На протяжении XIX в. классицистическое направление претерпевало существенные изменения. Ранее, в архитектурных композициях «большого стиля» во Франции второй половины XVII в., а также французского неоклассицизма второй половины XVIII в., создавали обобщенные образы античной архитектуры. Однако французский неоклассицизм уже включал разнородные источники и, следовательно, был более противоречив, чем классицизм второй половины XVII в. или римский классицизм начала XVI в. Еще более эклектичным оказался ампир. Направленность развития к дифференциации и последовательному обособлению стилизуемых прототипов очевидны. В России XIX в. термин «классицизм» постепенно вытесняли иные, нюансированные определения: «помпеянский стиль», «этрусский», «римский», «греческий» (или стиль неогрек). До 1840-х гг. «помпеянский стиль» не выделяли из «греческого». Это определение не имело точного значения, скорее обозначало моду на античность. Постепенно, по мере изучения, историки, археологи, коллекционеры и художники стали осознавать различия искусства древнегреческой архаики и классики, памятников римского искусства и греческого на территории Италии.

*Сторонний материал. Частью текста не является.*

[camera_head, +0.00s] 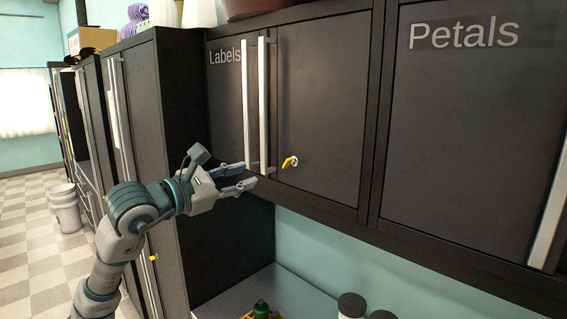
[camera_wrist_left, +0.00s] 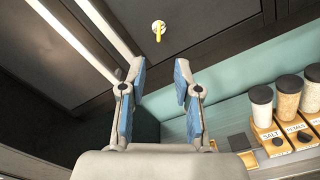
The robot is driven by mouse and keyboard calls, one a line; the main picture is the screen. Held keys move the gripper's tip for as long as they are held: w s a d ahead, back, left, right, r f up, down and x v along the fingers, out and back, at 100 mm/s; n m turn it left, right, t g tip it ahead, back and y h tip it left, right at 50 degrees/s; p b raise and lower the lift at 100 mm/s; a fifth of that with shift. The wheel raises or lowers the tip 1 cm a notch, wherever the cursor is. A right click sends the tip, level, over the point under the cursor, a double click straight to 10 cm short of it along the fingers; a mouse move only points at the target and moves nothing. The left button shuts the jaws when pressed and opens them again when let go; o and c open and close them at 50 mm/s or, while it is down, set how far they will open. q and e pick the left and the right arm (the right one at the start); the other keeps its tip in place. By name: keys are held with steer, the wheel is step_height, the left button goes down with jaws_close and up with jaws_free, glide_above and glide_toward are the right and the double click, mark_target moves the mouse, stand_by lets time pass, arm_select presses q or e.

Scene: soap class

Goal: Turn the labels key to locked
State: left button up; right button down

Детальное изучение античности парадоксально подрывало веру в незыблемость канонов академического классицизма. Разнообразие памятников более соответствовало идеологии историзма и эстетике национально-романтического движения. К помпейским и этрусским мотивам художники все чаще добавляли неоготические и восточные и, наконец, обнаружили внестилевые возможности в так называемом стиле пикчуреск (живописный). Метод идеализации вытесняла стилизация, место абстрактного идеала красоты занимали свойства отдельных стилизуемых объектов. В середине XIX в. в результате успехов археологического изучения античности возникла потребность и возможность «умного выбора» и стилизации именно тех элементов, которые в наибольшей степени позволяли бы архитекторам, скульпторам и живописцам-декораторам решать актуальные задачи. Отсюда положительная оценка эклектичности мышления. Особенно ценили точное следование детали, прямое цитирование мотива. «Археологическое» направление позволило окончательно разделить «греческий», «римский» и «помпейский» стили.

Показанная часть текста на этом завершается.